▶ GIVEN REQUEST
Pictures are excluded. Copy exactly, and only, the lines from the one containing "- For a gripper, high" through the one containing "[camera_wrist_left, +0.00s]", both ends included.

▶ GIVEN INFORMATION

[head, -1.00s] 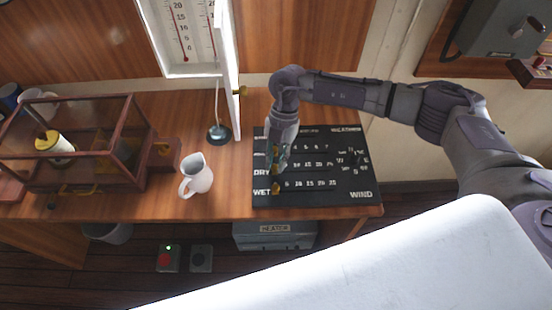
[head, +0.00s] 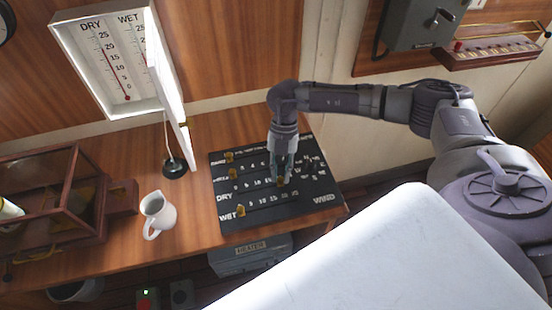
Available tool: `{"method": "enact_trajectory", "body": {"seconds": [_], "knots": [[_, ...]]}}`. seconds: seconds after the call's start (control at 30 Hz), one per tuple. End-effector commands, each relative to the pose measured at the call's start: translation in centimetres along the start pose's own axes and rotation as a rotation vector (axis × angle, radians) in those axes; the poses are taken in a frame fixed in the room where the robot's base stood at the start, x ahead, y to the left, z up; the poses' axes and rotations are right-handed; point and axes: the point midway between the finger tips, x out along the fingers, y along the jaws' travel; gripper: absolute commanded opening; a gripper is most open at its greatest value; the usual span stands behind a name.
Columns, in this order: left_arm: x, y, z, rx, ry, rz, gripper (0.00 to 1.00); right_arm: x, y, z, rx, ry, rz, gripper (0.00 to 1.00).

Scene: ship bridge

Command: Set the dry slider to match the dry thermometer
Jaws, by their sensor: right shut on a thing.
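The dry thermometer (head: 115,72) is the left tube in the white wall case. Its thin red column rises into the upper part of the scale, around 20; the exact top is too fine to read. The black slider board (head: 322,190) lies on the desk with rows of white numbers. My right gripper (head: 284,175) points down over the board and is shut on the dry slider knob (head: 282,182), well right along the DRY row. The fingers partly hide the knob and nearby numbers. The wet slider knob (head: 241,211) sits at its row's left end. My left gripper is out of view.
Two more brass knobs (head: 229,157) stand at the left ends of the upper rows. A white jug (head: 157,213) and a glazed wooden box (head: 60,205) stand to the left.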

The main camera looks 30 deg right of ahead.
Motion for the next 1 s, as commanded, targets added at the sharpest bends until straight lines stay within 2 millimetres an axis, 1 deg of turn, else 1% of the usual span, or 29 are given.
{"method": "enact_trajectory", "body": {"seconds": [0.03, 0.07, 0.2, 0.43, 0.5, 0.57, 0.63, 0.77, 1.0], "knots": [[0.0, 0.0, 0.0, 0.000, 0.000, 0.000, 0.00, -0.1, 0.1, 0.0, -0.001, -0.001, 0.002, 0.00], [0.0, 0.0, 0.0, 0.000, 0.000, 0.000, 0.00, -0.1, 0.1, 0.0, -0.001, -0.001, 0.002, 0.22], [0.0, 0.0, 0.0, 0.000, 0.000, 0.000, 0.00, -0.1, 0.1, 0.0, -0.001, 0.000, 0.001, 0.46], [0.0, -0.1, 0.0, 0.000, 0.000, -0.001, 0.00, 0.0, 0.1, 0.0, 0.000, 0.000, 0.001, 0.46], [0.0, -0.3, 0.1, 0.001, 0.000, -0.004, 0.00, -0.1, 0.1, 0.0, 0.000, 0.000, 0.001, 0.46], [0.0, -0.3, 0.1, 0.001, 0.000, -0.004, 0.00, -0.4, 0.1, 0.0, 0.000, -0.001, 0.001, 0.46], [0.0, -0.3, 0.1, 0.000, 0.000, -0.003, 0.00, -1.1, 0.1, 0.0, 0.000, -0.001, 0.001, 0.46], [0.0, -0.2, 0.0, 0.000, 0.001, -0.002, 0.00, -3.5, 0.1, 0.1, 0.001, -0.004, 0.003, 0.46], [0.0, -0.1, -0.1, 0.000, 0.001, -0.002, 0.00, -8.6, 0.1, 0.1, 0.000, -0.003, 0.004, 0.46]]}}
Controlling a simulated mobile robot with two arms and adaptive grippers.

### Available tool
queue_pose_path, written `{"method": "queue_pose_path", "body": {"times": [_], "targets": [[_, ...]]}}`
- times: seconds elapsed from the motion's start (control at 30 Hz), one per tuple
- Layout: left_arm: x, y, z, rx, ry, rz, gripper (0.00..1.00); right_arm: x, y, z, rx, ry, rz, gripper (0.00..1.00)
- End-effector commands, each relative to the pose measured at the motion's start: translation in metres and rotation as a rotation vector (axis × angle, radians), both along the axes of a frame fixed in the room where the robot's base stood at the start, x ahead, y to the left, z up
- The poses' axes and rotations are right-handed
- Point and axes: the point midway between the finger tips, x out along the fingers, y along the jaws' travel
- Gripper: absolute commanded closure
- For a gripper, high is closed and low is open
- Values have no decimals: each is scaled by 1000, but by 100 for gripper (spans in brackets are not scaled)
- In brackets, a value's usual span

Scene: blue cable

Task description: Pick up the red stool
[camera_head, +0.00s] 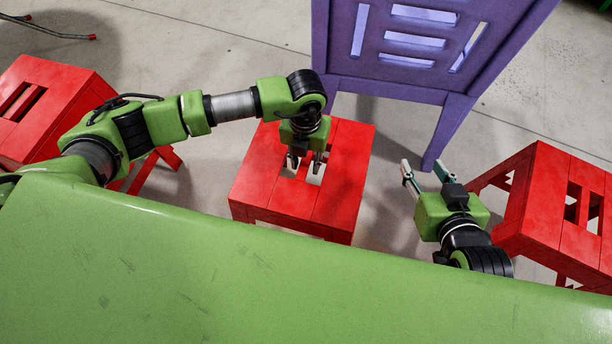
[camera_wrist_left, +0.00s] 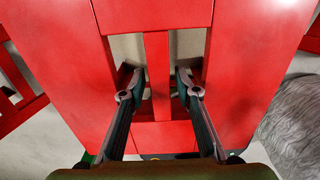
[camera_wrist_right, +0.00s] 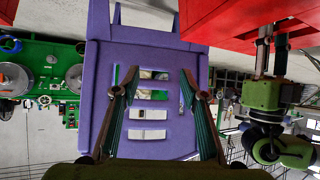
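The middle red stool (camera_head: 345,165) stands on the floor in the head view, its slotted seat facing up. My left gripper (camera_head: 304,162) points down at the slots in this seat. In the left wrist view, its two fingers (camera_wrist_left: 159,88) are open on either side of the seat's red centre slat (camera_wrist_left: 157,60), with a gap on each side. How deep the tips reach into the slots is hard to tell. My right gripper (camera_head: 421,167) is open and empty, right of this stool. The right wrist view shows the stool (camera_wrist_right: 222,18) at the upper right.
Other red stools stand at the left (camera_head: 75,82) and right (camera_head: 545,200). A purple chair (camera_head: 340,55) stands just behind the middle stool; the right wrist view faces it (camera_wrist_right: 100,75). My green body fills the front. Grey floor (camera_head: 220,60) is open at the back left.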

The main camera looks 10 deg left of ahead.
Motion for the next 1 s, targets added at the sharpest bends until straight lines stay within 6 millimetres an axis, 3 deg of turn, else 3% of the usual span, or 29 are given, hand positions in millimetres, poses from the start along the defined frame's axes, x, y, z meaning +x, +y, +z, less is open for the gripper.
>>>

▶ ANSWER TO THE TASK
- For a gripper, high is closed and low is open
- Values have no decimals: each is scaled by 1000, but by 100 for gripper (spans in brackets are not scaled)
- In brackets, a value's usual span

Scene: blue cable

Task description: Pick up the red stool
[camera_head, +0.00s] 
[camera_wrist_left, +0.00s] 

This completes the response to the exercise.